Render every entry exactly as it appears.
____
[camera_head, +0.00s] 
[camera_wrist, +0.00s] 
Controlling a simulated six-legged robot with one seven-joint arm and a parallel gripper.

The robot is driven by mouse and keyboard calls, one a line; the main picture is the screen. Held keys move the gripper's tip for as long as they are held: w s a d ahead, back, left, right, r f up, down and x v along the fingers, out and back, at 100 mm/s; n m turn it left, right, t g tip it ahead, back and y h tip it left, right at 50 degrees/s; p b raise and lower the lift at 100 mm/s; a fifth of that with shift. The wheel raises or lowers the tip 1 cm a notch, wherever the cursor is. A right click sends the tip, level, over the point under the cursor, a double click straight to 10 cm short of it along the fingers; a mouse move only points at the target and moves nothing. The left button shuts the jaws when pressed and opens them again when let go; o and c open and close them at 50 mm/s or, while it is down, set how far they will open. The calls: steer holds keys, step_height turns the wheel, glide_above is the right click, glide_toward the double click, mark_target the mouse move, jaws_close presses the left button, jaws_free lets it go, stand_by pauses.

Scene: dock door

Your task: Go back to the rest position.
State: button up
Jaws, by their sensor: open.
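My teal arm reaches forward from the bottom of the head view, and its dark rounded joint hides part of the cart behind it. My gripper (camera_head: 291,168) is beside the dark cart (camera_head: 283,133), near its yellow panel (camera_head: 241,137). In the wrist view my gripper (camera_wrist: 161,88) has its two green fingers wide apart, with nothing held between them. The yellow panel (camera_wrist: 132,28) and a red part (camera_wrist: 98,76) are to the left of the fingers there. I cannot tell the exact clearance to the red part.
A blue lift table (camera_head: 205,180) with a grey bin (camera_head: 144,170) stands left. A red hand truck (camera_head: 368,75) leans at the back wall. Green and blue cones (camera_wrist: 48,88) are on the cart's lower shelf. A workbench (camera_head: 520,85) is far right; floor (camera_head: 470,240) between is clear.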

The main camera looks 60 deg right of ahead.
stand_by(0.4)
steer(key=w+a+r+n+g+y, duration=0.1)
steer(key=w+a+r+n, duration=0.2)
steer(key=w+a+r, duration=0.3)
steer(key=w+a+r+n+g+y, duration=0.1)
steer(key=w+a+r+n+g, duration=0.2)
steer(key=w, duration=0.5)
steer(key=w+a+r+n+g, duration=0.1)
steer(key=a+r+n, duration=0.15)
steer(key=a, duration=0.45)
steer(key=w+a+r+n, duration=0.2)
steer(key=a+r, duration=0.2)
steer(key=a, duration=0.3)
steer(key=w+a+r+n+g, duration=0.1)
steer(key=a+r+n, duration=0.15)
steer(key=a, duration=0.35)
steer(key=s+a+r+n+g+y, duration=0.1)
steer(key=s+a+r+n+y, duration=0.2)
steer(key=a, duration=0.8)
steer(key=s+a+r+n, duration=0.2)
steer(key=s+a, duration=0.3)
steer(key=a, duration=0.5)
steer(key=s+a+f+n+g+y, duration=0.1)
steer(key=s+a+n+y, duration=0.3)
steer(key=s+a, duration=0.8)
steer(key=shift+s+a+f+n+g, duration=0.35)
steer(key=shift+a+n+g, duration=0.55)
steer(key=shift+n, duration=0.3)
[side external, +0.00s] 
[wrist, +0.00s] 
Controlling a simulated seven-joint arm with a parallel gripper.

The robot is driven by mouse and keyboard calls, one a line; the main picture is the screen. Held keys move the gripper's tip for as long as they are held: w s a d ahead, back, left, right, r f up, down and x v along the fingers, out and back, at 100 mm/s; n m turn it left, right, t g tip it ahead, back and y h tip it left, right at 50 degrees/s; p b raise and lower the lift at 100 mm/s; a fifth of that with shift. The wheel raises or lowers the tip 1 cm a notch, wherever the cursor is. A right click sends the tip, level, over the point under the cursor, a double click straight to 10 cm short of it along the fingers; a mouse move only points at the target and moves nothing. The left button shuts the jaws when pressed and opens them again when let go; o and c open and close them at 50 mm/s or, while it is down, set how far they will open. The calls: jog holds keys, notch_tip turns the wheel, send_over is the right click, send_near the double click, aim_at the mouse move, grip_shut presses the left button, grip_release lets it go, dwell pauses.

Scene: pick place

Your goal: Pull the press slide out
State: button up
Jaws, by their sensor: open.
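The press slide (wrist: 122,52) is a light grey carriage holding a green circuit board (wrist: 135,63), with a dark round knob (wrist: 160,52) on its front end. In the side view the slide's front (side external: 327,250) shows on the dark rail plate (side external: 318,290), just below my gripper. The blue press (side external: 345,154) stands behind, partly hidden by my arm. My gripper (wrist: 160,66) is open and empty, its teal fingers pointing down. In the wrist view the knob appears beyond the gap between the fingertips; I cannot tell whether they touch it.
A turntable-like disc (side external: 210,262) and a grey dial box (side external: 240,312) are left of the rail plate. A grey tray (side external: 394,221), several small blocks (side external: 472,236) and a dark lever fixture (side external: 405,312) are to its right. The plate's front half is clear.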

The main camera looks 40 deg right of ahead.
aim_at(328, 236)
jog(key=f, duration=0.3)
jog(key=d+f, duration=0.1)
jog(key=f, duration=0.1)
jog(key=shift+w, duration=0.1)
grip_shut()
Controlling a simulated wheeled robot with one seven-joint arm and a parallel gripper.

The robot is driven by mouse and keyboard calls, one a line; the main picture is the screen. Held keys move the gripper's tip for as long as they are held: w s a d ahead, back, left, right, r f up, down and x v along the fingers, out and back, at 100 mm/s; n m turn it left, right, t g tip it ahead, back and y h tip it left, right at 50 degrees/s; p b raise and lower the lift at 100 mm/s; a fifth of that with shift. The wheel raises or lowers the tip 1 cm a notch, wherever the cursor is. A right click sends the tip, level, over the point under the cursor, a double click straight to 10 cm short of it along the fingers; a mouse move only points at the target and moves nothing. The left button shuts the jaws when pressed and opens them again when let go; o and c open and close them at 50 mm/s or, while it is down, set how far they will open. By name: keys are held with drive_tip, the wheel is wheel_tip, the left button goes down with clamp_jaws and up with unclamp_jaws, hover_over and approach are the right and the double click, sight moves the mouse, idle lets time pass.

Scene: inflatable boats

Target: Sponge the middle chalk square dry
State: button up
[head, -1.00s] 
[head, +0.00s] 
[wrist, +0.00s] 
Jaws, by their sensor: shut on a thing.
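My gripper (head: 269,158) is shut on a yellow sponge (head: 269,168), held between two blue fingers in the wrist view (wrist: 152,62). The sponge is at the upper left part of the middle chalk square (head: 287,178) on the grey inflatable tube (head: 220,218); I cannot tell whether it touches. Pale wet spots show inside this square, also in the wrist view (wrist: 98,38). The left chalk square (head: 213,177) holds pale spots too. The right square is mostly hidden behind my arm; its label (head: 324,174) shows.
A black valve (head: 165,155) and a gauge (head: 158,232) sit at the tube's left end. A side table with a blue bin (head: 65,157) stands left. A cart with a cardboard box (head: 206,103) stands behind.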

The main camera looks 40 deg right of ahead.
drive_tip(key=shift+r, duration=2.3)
____
(Output):
[camera_head, +0.00s] 
[camera_wrist, +0.00s] 
Controlling a simulated six-legged robot with one seven-joint arm and a parallel gripper.

The robot is driven by mouse and keyboard calls, one a line; the main picture is the screen. Held keys move the gripper's tip for as long as they are held: w s a d ahead, back, left, right, r f up, down and x v along the fingers, out and back, at 100 mm/s; n m turn it left, right, t g tip it ahead, back and y h tip it left, right at 50 degrees/s; p b raise and lower the lift at 100 mm/s; a fifth of that with shift. The wheel raises or lowers the tip 1 cm a notch, wherever the cursor is. A right click sends the tip, level, over the point under the cursor, a double click straight to 10 cm short of it along the fingers; a mouse move only points at the target and moves nothing. The left button shuts the jaws when pressed and opens them again when let go; o and c open and close them at 50 mm/s or, while it is down, set how far they will open. The calls: steer holds keys, step_height turns the wheel, glide_above is the right click, glide_toward the double click, mark_target the mouse move, jaws_close presses the left button, jaws_free lets it go, stand_by pauses.

Scene: dock door

Your task: Go back to the rest position.
State: button up
Jaws, by their sensor: open.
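My teal arm reaches forward from the bottom of the head view, and its dark rounded joint hides part of the cart behind it. My gripper (camera_head: 291,168) is beside the dark cart (camera_head: 283,133), near its yellow panel (camera_head: 241,137). In the wrist view my gripper (camera_wrist: 161,88) has its two green fingers wide apart, with nothing held between them. The yellow panel (camera_wrist: 132,28) and a red part (camera_wrist: 98,76) are to the left of the fingers there. I cannot tell the exact clearance to the red part.
A blue lift table (camera_head: 205,180) with a grey bin (camera_head: 144,170) stands left. A red hand truck (camera_head: 368,75) leans at the back wall. Green and blue cones (camera_wrist: 48,88) are on the cart's lower shelf. A workbench (camera_head: 520,85) is far right; floor (camera_head: 470,240) between is clear.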

The main camera looks 60 deg right of ahead.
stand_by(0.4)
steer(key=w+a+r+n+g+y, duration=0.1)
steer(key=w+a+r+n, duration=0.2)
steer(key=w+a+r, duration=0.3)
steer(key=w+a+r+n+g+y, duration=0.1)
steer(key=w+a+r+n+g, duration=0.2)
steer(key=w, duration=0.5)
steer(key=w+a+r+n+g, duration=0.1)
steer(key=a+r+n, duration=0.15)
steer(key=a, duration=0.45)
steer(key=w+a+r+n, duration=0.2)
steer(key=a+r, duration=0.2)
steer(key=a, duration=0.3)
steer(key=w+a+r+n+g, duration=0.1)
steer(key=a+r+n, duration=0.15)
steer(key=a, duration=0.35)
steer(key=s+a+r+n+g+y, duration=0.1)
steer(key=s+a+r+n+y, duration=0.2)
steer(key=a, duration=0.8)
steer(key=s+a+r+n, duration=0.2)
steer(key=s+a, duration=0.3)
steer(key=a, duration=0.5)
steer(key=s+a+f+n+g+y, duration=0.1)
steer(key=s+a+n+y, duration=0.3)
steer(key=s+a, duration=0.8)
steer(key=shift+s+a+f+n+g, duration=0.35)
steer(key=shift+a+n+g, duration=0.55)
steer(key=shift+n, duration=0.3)
[side external, +0.00s] 
[wrist, +0.00s] 
Controlling a simulated seven-joint arm with a parallel gripper.

The robot is driven by mouse and keyboard calls, one a line; the main picture is the screen. Held keys move the gripper's tip for as long as they are held: w s a d ahead, back, left, right, r f up, down and x v along the fingers, out and back, at 100 mm/s; n m turn it left, right, t g tip it ahead, back and y h tip it left, right at 50 degrees/s; p b raise and lower the lift at 100 mm/s; a fifth of that with shift. The wheel raises or lowers the tip 1 cm a notch, wherever the cursor is. A right click sends the tip, level, over the point under the cursor, a double click straight to 10 cm short of it along the fingers; a mouse move only points at the target and moves nothing. The left button shuts the jaws when pressed and opens them again when let go; o and c open and close them at 50 mm/s or, while it is down, set how far they will open. The calls: jog holds keys, notch_tip turns the wheel, send_over is the right click, send_near the double click, aim_at the mouse move, grip_shut presses the left button, grip_release lets it go, dwell pauses.

Scene: pick place

Your goal: Pull the press slide out
State: button up
Jaws, by their sensor: open.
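The press slide (wrist: 122,52) is a light grey carriage holding a green circuit board (wrist: 135,63), with a dark round knob (wrist: 160,52) on its front end. In the side view the slide's front (side external: 327,250) shows on the dark rail plate (side external: 318,290), just below my gripper. The blue press (side external: 345,154) stands behind, partly hidden by my arm. My gripper (wrist: 160,66) is open and empty, its teal fingers pointing down. In the wrist view the knob appears beyond the gap between the fingertips; I cannot tell whether they touch it.
A turntable-like disc (side external: 210,262) and a grey dial box (side external: 240,312) are left of the rail plate. A grey tray (side external: 394,221), several small blocks (side external: 472,236) and a dark lever fixture (side external: 405,312) are to its right. The plate's front half is clear.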

The main camera looks 40 deg right of ahead.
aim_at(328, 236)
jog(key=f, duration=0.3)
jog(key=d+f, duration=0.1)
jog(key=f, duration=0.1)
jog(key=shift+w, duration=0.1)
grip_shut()
Controlling a simulated wheeled robot with one seven-joint arm and a parallel gripper.

The robot is driven by mouse and keyboard calls, one a line; the main picture is the screen. Held keys move the gripper's tip for as long as they are held: w s a d ahead, back, left, right, r f up, down and x v along the fingers, out and back, at 100 mm/s; n m turn it left, right, t g tip it ahead, back and y h tip it left, right at 50 degrees/s; p b raise and lower the lift at 100 mm/s; a fifth of that with shift. The wheel raises or lowers the tip 1 cm a notch, wherever the cursor is. A right click sends the tip, level, over the point under the cursor, a double click straight to 10 cm short of it along the fingers; a mouse move only points at the target and moves nothing. The left button shuts the jaws when pressed and opens them again when let go; o and c open and close them at 50 mm/s or, while it is down, set how far they will open. By name: keys are held with drive_tip, the wheel is wheel_tip, the left button goes down with clamp_jaws and up with unclamp_jaws, hover_over and approach are the right and the double click, sight moves the mouse, idle lets time pass.

Scene: inflatable boats

Target: Sponge the middle chalk square dry
State: button up
[head, -1.00s] 
[head, +0.00s] 
[wrist, +0.00s] 
Jaws, by their sensor: shut on a thing.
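My gripper (head: 269,158) is shut on a yellow sponge (head: 269,168), held between two blue fingers in the wrist view (wrist: 152,62). The sponge is at the upper left part of the middle chalk square (head: 287,178) on the grey inflatable tube (head: 220,218); I cannot tell whether it touches. Pale wet spots show inside this square, also in the wrist view (wrist: 98,38). The left chalk square (head: 213,177) holds pale spots too. The right square is mostly hidden behind my arm; its label (head: 324,174) shows.
A black valve (head: 165,155) and a gauge (head: 158,232) sit at the tube's left end. A side table with a blue bin (head: 65,157) stands left. A cart with a cardboard box (head: 206,103) stands behind.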

The main camera looks 40 deg right of ahead.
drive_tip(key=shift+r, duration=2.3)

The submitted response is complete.